◆ **Task inputs**
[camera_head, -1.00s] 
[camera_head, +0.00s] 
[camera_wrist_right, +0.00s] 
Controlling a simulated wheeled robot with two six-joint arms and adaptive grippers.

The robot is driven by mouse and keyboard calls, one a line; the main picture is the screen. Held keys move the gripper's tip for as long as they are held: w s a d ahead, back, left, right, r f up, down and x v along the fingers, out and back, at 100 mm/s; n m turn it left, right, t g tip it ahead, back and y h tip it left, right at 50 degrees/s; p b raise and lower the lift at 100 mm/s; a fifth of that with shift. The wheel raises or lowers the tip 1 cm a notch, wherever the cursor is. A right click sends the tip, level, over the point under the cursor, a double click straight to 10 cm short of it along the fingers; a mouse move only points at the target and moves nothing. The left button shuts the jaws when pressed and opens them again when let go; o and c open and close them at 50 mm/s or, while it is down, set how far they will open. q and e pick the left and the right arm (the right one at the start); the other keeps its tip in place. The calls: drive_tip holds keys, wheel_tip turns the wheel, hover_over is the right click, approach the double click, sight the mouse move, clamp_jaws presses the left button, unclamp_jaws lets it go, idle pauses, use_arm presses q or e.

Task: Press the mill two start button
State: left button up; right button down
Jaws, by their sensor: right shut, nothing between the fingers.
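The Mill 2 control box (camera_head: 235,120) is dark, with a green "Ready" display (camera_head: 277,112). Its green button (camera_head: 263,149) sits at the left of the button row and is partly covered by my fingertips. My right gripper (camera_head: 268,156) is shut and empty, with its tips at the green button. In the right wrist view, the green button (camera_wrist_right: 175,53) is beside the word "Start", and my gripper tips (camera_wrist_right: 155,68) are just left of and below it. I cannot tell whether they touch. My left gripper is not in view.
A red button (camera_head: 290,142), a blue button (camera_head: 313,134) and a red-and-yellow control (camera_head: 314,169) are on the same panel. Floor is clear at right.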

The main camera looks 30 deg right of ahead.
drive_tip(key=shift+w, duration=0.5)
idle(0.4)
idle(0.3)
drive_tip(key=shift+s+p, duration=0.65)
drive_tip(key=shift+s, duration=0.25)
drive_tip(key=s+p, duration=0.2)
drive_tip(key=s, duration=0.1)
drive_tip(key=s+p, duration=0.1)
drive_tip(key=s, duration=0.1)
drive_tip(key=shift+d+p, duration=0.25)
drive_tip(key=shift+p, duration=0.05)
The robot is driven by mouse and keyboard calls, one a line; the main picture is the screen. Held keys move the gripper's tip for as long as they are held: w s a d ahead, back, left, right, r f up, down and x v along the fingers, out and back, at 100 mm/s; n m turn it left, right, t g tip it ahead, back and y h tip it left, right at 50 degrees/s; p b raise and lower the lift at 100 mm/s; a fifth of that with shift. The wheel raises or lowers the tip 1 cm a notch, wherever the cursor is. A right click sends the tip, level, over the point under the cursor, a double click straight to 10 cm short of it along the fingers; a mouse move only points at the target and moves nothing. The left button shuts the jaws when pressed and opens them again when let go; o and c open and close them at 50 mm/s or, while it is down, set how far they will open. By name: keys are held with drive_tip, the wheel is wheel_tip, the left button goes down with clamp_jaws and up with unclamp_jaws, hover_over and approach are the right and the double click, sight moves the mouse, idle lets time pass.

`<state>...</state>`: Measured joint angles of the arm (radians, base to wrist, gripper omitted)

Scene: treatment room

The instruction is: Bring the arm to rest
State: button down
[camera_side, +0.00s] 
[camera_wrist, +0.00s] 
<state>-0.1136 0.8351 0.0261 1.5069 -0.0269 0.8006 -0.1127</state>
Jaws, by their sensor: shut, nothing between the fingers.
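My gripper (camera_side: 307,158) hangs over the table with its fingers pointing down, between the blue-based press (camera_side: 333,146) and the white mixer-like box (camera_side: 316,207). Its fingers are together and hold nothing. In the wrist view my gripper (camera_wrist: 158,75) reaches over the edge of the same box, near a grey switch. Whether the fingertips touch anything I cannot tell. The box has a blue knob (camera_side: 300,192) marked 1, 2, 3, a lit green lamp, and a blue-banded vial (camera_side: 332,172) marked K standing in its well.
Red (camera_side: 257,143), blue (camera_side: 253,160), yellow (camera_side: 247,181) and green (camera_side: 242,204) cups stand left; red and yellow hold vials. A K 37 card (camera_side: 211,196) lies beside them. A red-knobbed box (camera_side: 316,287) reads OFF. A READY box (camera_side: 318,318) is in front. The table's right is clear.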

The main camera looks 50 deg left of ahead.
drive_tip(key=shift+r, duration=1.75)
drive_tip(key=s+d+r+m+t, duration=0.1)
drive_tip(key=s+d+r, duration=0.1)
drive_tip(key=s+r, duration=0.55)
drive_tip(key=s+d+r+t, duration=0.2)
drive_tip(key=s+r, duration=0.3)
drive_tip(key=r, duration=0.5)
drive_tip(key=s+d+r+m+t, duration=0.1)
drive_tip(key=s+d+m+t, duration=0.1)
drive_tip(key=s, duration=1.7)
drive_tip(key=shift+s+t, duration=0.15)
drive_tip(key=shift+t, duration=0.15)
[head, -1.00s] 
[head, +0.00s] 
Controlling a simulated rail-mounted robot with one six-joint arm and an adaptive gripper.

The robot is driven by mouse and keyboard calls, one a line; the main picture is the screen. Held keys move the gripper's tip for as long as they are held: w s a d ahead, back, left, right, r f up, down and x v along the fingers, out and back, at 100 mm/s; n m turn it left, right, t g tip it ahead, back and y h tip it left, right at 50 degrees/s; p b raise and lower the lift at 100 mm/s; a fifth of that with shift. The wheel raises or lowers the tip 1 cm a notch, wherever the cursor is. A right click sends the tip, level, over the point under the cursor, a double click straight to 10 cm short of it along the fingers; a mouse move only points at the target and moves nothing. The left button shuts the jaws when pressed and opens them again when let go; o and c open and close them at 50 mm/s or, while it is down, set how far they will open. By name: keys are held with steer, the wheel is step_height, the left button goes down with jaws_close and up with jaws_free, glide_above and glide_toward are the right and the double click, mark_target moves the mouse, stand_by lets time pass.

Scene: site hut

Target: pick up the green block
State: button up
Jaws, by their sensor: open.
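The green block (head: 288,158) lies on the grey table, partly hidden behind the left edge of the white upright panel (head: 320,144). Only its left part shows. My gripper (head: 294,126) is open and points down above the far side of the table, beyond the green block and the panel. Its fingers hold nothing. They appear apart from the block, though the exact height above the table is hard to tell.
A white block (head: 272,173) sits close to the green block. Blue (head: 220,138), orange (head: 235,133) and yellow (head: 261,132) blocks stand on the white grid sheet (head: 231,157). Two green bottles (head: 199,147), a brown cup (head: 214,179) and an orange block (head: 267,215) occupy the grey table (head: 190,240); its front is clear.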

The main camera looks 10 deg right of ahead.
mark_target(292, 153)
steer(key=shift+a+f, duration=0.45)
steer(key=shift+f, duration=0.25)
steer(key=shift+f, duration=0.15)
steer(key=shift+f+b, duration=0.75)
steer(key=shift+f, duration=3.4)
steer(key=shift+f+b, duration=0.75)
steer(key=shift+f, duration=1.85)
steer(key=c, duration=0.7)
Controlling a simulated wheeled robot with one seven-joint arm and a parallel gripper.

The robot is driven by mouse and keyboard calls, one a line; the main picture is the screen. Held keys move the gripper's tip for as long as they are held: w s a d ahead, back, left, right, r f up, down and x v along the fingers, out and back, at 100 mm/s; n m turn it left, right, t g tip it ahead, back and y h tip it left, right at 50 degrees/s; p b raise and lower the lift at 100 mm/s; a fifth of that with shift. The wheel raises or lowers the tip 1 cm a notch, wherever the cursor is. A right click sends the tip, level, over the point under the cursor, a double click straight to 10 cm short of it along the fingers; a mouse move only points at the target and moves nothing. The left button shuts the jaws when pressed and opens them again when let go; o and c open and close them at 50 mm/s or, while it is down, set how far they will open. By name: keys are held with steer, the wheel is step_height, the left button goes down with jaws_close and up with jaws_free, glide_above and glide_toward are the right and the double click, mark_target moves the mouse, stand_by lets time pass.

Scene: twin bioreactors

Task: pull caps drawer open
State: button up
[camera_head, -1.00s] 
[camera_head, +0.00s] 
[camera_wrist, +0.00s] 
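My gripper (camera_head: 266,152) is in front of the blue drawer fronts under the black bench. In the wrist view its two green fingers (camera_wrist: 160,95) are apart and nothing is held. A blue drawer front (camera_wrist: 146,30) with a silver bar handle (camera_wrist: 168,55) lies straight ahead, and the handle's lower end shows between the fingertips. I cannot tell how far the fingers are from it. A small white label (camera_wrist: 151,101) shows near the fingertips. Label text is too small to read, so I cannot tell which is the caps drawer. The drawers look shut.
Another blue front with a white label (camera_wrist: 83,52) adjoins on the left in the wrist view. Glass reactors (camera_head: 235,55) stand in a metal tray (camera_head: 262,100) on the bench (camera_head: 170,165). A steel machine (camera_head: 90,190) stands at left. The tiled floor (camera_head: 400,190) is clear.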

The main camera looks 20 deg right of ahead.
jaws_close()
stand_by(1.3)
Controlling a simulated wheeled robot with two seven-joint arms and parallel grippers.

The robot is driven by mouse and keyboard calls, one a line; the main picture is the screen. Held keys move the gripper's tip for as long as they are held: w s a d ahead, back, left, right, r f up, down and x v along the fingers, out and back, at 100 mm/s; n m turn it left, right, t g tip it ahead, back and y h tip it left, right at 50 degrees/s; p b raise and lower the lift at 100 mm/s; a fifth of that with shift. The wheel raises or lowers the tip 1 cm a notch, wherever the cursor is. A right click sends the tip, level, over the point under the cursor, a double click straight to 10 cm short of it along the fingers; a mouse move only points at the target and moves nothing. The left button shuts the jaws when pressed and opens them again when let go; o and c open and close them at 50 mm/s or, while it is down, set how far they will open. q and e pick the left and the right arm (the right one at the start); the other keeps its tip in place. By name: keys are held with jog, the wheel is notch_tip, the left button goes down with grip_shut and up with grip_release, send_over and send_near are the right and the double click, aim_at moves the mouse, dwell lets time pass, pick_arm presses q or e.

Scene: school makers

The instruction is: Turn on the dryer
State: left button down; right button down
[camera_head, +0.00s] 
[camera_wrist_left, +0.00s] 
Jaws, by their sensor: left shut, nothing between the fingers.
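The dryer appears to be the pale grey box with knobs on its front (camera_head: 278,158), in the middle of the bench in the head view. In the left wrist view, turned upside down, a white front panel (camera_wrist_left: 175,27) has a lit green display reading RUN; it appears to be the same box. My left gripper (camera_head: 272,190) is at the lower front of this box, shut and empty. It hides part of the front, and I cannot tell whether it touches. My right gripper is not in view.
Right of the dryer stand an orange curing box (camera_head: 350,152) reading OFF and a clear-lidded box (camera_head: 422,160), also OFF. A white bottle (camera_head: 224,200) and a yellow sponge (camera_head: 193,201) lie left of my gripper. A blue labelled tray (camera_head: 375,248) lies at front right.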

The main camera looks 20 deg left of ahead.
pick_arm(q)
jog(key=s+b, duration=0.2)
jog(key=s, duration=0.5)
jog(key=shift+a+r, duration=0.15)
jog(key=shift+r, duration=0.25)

◆ **Your task**
Your task is to reproduce exactly the lines beginning at the line containing "State: button down" and ending at the line containing "<state>-0.1136 0.8351 0.0261", inclusive.

◆ **Written response**
State: button down
[camera_side, +0.00s] 
[camera_wrist, +0.00s] 
<state>-0.1136 0.8351 0.0261 1.5069 -0.0269 0.8006 -0.1127</state>

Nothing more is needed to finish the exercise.